Suara Masyarakat Anti Diskriminasi
SOMASINEWS.COM, Inkonsistensi kebijakan energi dan situasi politik di Indonesia menjadi penyebab lambatnya proses transisi energi bersih di Indonesia. Hal ini terungkap dalam acara diskusi panel “What issues and approaches that are relevant? Key barriers and how to move forward, dalam acara Indonesia Energy Transition Dialogue Forum 2018 dan Grand Launching Indonesia Clean Energy Forum (ICEF), Kamis, 15 November 2018 di Jakarta.
Pembengkakan dana subsidi energi yang terjadi pada 2018 sangat mengkhawatirkan. Selain nilainya sangat fantastis, lonjakan jumlah subsidi ini tak sejalan dengan janji kampanye Presiden Joko Widodo yang ingin mengurangi subsidi bahan bakar minyak.
Menteri Keuangan Sri Mulyani Indrawati, dalam rapat dengan Badan Anggaran Dewan Perwakilan Rakyat pada 17 Juli lalu, mengatakan angkanya mencapai Rp 163,5 triliun. Jumlah ini meleset 73 persen dari target yang ditetapkan dalam Anggaran Pendapatan dan Belanja Negara 2018 yang hanya Rp 94,5 triliun.

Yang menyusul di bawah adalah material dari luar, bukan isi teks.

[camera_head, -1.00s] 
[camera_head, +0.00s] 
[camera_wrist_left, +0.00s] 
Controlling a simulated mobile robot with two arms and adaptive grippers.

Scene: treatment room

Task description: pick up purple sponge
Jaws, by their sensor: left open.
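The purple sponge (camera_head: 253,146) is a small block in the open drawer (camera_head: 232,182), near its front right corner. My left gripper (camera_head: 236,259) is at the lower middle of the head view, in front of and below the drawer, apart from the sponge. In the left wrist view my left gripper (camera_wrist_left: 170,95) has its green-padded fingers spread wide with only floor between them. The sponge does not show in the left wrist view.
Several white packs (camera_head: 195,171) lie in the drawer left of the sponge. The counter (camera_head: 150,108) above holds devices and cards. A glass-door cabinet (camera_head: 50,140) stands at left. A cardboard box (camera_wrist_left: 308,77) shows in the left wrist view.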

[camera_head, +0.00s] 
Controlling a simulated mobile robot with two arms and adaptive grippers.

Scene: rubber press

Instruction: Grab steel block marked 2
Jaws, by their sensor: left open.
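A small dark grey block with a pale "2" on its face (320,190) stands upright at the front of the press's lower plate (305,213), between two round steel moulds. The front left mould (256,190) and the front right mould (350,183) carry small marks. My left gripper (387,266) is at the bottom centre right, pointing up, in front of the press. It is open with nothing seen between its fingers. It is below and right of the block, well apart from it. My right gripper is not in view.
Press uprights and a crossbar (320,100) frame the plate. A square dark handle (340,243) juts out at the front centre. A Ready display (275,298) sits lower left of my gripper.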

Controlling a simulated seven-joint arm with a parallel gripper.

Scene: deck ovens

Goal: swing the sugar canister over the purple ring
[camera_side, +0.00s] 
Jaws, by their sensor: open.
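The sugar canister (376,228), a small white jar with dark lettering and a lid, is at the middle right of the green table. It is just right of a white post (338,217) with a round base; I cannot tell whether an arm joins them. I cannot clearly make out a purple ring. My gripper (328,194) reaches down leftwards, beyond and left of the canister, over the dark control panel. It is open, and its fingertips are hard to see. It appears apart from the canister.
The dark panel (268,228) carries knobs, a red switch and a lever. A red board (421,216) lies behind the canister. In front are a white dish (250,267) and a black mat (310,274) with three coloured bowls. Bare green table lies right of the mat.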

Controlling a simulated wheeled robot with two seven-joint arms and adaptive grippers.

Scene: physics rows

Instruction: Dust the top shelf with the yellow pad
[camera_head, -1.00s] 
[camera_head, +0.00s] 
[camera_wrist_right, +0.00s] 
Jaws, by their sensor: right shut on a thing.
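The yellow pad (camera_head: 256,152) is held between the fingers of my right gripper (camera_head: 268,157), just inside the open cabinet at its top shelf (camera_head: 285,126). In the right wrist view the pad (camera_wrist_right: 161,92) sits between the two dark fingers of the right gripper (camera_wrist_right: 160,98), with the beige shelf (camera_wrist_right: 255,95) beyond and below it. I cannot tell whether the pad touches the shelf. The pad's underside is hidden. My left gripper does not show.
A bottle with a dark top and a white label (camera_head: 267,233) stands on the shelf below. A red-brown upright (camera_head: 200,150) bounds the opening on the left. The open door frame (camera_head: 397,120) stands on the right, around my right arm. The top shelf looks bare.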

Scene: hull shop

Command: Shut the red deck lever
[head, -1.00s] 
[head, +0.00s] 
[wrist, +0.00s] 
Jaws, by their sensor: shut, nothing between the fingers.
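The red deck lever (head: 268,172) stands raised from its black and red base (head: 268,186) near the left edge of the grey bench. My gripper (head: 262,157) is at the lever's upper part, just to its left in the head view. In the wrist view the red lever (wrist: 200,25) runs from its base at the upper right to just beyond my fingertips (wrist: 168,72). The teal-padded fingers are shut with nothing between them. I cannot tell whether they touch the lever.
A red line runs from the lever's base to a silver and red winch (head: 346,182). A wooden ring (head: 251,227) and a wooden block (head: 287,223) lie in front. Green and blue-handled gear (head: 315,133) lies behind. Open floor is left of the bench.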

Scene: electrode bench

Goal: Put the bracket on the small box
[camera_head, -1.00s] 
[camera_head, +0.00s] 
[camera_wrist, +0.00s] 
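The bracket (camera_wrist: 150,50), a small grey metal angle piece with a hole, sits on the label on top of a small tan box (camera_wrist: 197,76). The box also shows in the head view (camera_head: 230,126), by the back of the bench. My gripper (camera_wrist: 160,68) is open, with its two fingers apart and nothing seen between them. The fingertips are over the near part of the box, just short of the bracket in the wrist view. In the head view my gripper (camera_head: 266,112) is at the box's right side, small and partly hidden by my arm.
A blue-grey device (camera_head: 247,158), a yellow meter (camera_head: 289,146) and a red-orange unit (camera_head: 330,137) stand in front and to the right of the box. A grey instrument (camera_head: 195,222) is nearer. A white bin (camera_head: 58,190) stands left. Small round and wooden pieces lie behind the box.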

Kenaikan harga minyak dunia memang menjadi penyebab utama pembengkakan tersebut. Saat ini harga minyak Brent berada pada level US$ 72 per barel, jauh di atas asumsi US$ 48 per barel. Namun faktor eksternal yang lazim ini sering bisa diantisipasi dengan revisi asumsi harga minyak dalam APBN Perubahan yang diajukan pada pertengahan tahun anggaran. Ia menjadi masalah besar karena tahun ini pemerintah memutuskan tidak mengajukan anggaran perubahan.

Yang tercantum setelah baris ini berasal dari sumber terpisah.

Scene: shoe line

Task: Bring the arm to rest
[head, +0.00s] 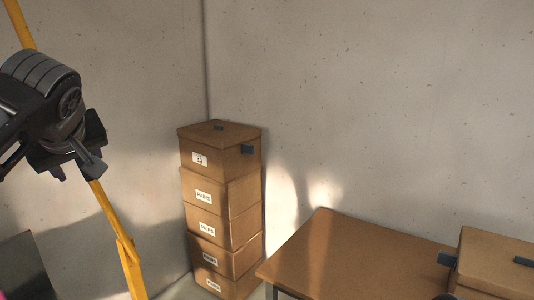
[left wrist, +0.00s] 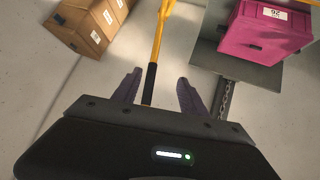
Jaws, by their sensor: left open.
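My left gripper (head: 75,172) hangs in the air at the left of the head view, in front of the wall and well apart from the boxes. In the left wrist view its two fingers (left wrist: 158,92) are spread wide. Nothing is held between them; a yellow pole with a black end shows behind the gap. My right gripper is not clearly seen in either view.
A tall stack of brown boxes (head: 222,222) stands in the corner. A brown table (head: 352,252) with a box (head: 497,258) is at lower right. A yellow pole (head: 127,255) stands near my left arm. A pink box (left wrist: 268,30) sits on a grey surface (left wrist: 238,72).

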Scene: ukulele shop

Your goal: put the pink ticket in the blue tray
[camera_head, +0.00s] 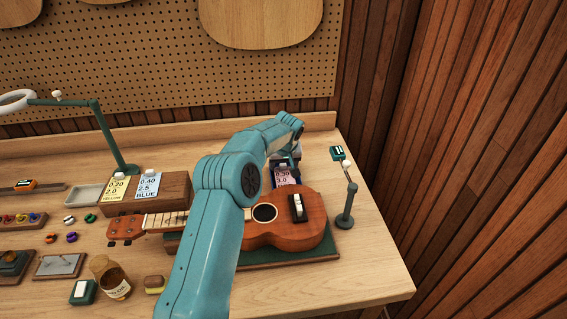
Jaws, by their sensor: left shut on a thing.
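The pink ticket (285,178), with printed numbers, stands upright behind the ukulele's body at the back right of the bench. My left gripper (286,163) is above it, pointing down and shut on its top end. A dark blue edge shows around the ticket and may be the blue tray. The ukulele and my arm hide most of that spot, so I cannot tell whether the ticket touches the tray. My right gripper is not in view.
A ukulele (284,227) lies on a green mat in front of the ticket. A wooden block (176,188) holds a yellow ticket (116,188) and a light blue ticket (149,185). A dark post stand (345,205) rises at the right. Small parts and a bottle (114,283) fill the left.

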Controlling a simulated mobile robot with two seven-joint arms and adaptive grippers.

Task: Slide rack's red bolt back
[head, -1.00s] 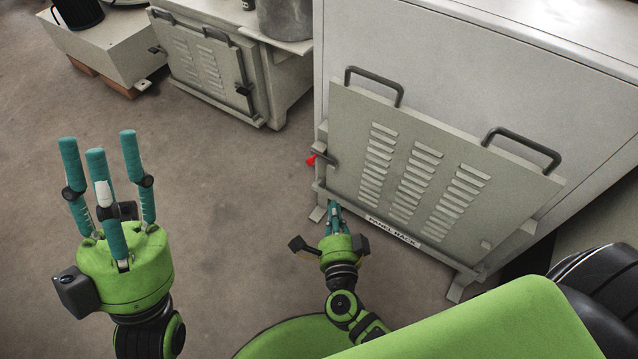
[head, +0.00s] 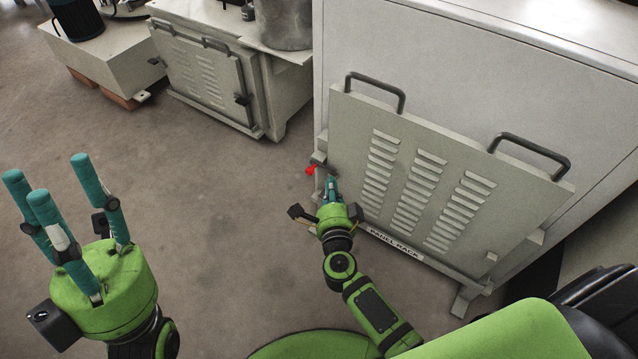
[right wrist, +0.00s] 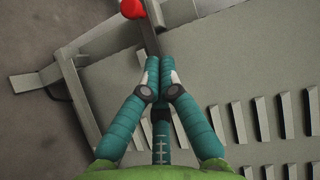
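The red bolt (head: 310,170) sticks out at the left edge of the panel rack (head: 345,140), near the panel's lower left. In the right wrist view the red bolt end (right wrist: 132,8) is at the top, on a dark bar (right wrist: 150,40). My right gripper (head: 331,182) is just below the bolt. In the right wrist view its fingertips (right wrist: 160,62) are close together at the lower end of the bar; I cannot tell whether they touch it. My left gripper (head: 50,180) is raised at the far left, fingers spread and empty.
The louvred panel has two dark handles (head: 375,82) on top and a "PANEL RACK" label (head: 394,245) below. A second louvred cabinet (head: 205,75) stands behind to the left. The floor (head: 215,210) between my left gripper and the rack is clear.

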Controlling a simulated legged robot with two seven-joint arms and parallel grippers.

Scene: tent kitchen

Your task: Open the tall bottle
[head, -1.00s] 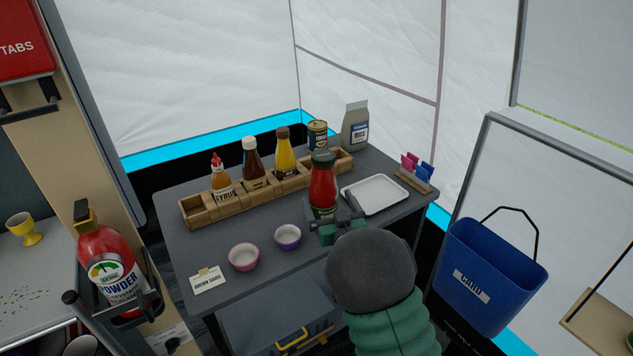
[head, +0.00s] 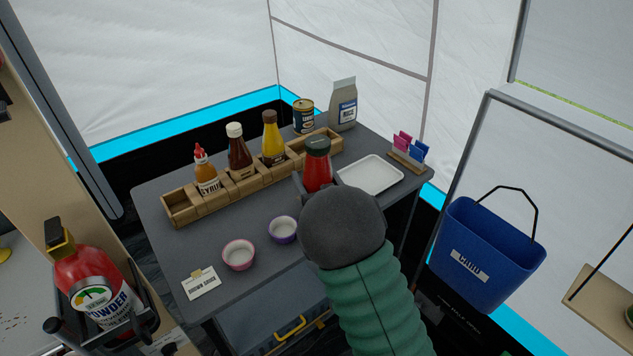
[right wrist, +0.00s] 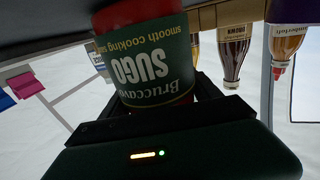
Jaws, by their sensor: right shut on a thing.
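A tall red sauce bottle (head: 318,176) with a dark green cap (head: 317,146) stands upright at the table's near right, beside a white tray. The cap is on. In the head view my right arm covers its lower part and most of my right gripper (head: 308,190). In the right wrist view, which is upside down, the bottle's green SUGO label (right wrist: 150,65) sits between the jaws of my right gripper (right wrist: 155,103), which is shut on the bottle. My left gripper is not in view.
A wooden rack (head: 240,185) behind holds several sauce bottles. A can (head: 303,117) and a grey bag (head: 343,105) stand behind it. The white tray (head: 371,174) is right of the bottle. Two bowls (head: 238,254) (head: 283,229) are at the front left. A blue bin (head: 487,252) hangs right.

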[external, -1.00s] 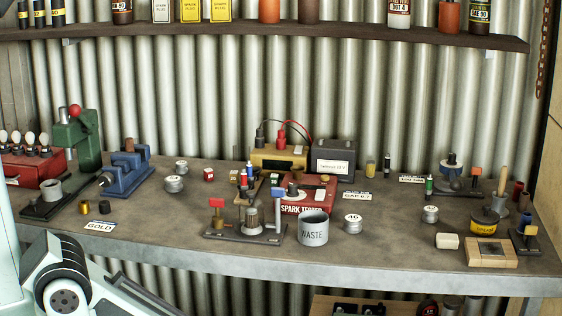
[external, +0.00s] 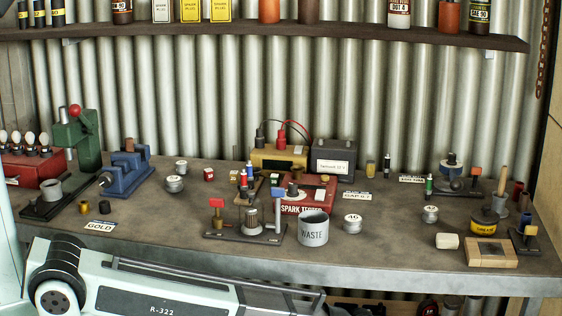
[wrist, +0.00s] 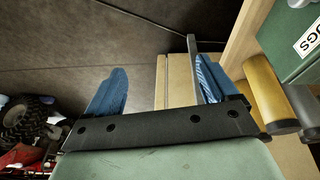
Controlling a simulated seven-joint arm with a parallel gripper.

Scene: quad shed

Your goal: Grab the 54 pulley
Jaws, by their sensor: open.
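Several small grey pulley-like discs stand on the workbench (external: 330,262) in the external view. One disc (external: 352,223) is right of the waste cup, another (external: 430,214) is farther right, and two more, an upper disc (external: 181,167) and a lower disc (external: 174,184), are near the blue vise. Their numbers are too small to read surely, so I cannot tell which is the 54 pulley. My gripper (wrist: 160,68) shows in the wrist view with blue fingers apart and nothing held. It is outside the external view. No pulley is recognisable in the wrist view.
In the wrist view a green box (wrist: 290,60), a yellow cylinder (wrist: 268,92) and wooden strips (wrist: 180,82) lie near the right finger. A knobbly tyre (wrist: 22,122) is at lower left. On the bench stand a waste cup (external: 313,228) and a blue vise (external: 125,174).

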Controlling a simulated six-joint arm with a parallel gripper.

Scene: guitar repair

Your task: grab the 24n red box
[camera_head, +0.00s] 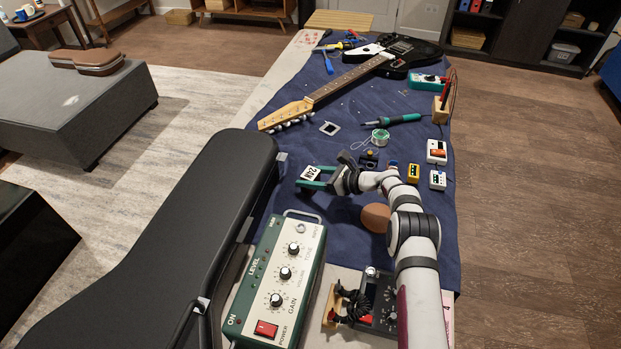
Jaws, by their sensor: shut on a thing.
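My gripper (312,179) is at the middle of the blue cloth, its teal fingers pointing left. It is shut on a small box with a white face marked "24N" (310,172). The fingers lie along two sides of the box and hide much of it. Only the white labelled face shows clearly; I cannot make out any red on it. I cannot tell whether the box touches the cloth.
An electric guitar (345,80) lies at the back of the blue cloth (283,223). A black guitar case (185,220) is at left and a green amplifier (262,290) in front. A solder spool (380,137) and small pedals (413,173) lie near my arm.

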SARAN. Dengan adanya subsidi energi, harga jual lebih dapat dijangkau masyarakat. Namun dalam memberikan subsidi pun pemerintah juga harus mempertimbangkan kemampuan keuangan negara terlebih dahulu. Subsidi dari pemerintah dibagi menjadi dua, yaitu subsidi energi dan subsidi nonenergi. Pada tahun 2014 alokasi belanja subsidi energi sebesar 284,7 triliun rupiah, yang terdiri atas subsidi listrik 89,8 triliun rupiah dan subsidi BBM 194,9 triliun rupiah. Sedangkan belanja subsidi nonenergi hanya sebesar 51,6 triliun rupiah. Hal ini menunjukkan bahwa pemerintah tanggap akan kebutuhan energi masyarakat yang besar dan daya beli masyarakat yang masih rendah.
KRITIKAN. Pertimbangan-pertimbangan politik ini yang kadang tidak bisa disepelekan dalam perhitungan harga energi, dan harga kestabilan politik biasanya lebih besar dari aspek-aspek lain dalam membuat pemodelan atau perhitungan biaya energi,” Masalah inkonsistensi dan ketidakjelasan aturan juga dirasakan pelaku usaha energi terbarukan. Muh. Wahyu.(*)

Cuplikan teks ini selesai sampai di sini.